Smith told the story of her farm’s purchase in the early 1980s, and the unpleasant surprise of financial difficulty during their first years of conventional farming.
“We had some pretty hard times. I think, looking back, they were harder than I thought they were,” Smith said. “But we were where we wanted to be and surrounded by people we loved, and it was all right.”
Smith said she eventually noticed that conventional farming methods weren’t working for her, her family or her land.
“After we had been farming for about six years, we saw that we were not only not making any headway at all on paying off our debts, we were wearing the farm out,” Smith said.
Smith’s farm now uses more environment-friendly methods and focuses on selling to a local market, especially the farm’s grape and wine operation. She said farmers “stepping out” of the traditional market to carve new niches for themselves can have a much higher degree of success with organic and sustainable farming than those who try to compete with traditional commodity farmers.
Among the biggest problems Krouse said she had seen was the inability of current agricultural methods to sustain the entire population. After volunteering in a Florida community of migrant farm workers, she said the problem became increasingly real to her.
“It really became apparent that there’s a huge amount of poverty and a huge amount of hunger, and that the people who pick the food can’t afford to buy it,” Krouse said.
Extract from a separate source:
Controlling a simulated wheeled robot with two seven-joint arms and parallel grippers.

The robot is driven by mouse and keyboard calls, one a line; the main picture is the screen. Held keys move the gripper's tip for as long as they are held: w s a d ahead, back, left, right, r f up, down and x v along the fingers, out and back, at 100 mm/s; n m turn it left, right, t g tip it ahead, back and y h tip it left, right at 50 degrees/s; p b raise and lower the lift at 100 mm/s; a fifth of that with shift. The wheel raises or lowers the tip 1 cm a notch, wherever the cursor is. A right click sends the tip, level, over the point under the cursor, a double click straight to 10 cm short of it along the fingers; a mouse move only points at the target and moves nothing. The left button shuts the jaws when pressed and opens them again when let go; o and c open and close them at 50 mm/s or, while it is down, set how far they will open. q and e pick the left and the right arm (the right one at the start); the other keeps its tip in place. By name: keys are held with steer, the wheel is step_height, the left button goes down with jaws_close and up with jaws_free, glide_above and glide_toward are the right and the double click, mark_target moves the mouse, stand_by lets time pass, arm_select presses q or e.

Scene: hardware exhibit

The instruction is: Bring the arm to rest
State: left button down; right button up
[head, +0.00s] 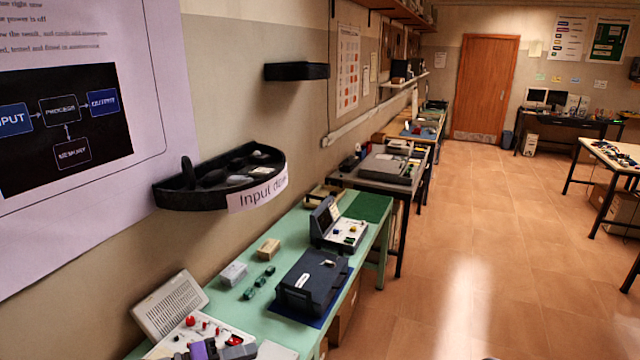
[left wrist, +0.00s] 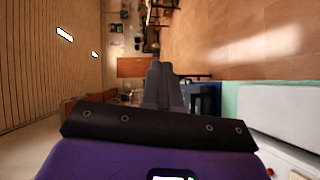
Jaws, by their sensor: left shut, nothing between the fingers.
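My left gripper (head: 240,351) shows at the bottom edge of the head view, with a purple body and dark grey fingers. It is over the near end of the green table (head: 290,227), beside a white panel with red knobs (head: 190,338). In the left wrist view the two grey fingers (left wrist: 163,84) lie together, shut, with nothing between them. They point away along the room. My right gripper is not in view.
A dark blue case (head: 312,280), an open instrument case (head: 340,225), a small wooden block (head: 268,248) and a grey box (head: 233,273) stand on the green table. A black wall shelf (head: 190,197) juts out above it. The tiled floor (head: 470,250) at right is clear.

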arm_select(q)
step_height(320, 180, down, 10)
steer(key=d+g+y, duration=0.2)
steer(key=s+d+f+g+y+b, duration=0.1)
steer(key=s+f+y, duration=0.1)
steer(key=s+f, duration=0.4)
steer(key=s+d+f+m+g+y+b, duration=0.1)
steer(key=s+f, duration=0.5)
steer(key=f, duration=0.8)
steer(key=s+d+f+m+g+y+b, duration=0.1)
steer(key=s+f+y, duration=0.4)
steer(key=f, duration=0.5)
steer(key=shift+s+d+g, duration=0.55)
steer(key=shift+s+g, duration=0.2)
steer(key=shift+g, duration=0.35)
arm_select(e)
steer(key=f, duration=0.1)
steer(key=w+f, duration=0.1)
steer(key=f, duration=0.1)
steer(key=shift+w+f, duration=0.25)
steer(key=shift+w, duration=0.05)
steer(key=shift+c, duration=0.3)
Thicke said conserving some areas of land, such as parks, while heavily using others and producing pollution is harmful, citing industrial animal production in Iowa as an example.
“It’s really the antithesis of an ecological approach,” Thicke said.
Thicke said his dairy farm reflects this ecological concern. He utilizes rotation of crops and livestock to keep the land healthy and to minimize waste.
“The reason that there is no pollution is that the waste of one species becomes the food of another species,” Thicke said. “So everything is converted or recycled and very little is lost out of the system.”
On the future of farming, the panel agreed that transitioning toward sustainable, local focus and production was the key to making agriculture a viable option for young, environment-conscious farmers.